» **WORK INSTRUCTIONS**
Find each line containing the word "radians" and report how many there are. Add nothing else.

» **EXERCISE MATERIALS**

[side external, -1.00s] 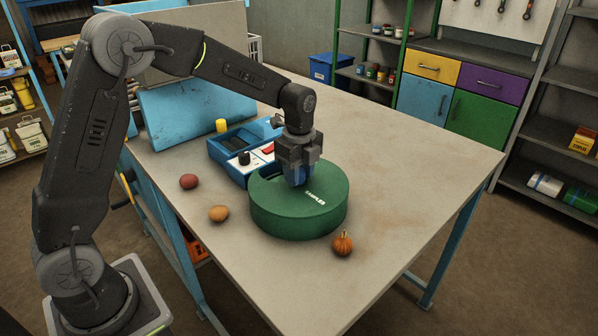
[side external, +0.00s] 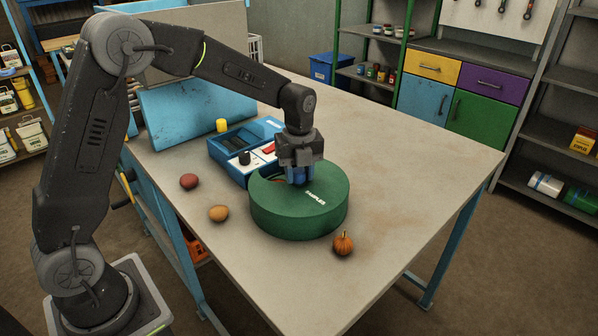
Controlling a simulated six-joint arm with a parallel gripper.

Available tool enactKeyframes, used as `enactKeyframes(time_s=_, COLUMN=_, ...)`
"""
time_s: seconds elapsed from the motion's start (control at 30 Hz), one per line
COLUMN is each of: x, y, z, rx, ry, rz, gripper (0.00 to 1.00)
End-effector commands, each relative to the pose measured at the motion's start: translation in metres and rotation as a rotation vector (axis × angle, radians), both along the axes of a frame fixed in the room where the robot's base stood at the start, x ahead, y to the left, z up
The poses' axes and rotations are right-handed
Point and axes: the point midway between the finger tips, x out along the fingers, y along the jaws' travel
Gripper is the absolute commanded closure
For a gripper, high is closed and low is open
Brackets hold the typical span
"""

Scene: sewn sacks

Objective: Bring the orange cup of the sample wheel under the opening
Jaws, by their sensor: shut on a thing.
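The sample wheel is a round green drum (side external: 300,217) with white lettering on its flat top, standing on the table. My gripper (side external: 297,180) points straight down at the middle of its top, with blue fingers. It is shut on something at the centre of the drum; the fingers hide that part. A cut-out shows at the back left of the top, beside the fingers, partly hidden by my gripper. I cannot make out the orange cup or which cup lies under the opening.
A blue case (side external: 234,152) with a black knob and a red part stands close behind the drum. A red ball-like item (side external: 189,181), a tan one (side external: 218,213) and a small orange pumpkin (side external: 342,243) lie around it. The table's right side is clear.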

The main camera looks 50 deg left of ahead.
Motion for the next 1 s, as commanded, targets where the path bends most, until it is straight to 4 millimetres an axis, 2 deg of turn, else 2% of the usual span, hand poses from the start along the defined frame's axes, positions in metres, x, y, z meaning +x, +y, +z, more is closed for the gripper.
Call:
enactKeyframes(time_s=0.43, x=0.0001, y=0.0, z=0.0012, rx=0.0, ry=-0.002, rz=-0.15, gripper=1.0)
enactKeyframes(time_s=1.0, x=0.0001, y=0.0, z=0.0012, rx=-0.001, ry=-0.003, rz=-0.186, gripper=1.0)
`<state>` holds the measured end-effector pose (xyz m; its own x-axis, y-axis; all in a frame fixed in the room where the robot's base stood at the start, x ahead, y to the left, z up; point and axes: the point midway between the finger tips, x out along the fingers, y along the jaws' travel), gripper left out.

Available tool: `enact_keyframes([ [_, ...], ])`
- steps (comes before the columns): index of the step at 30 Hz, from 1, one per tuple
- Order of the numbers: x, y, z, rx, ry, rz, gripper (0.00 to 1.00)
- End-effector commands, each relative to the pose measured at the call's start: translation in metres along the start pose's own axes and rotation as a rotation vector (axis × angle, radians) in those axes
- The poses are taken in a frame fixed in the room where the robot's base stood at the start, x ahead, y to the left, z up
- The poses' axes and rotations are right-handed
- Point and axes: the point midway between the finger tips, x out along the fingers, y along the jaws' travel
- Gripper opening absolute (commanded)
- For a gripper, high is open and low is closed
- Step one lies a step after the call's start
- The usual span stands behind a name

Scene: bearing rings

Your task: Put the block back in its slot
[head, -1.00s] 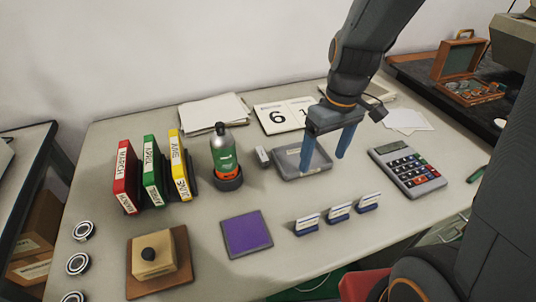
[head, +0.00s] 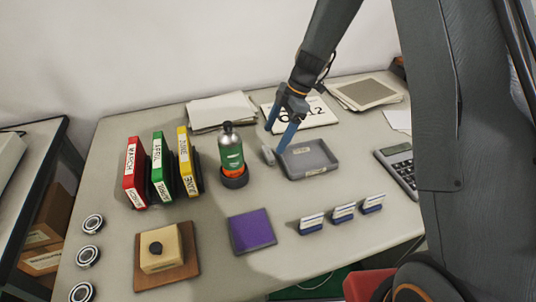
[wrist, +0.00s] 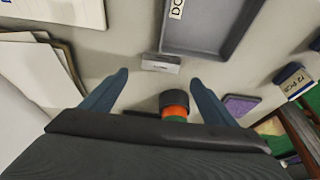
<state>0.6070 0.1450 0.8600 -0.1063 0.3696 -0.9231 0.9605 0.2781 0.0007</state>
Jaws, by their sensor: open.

» **RESULT OF THIS EXERCISE**
2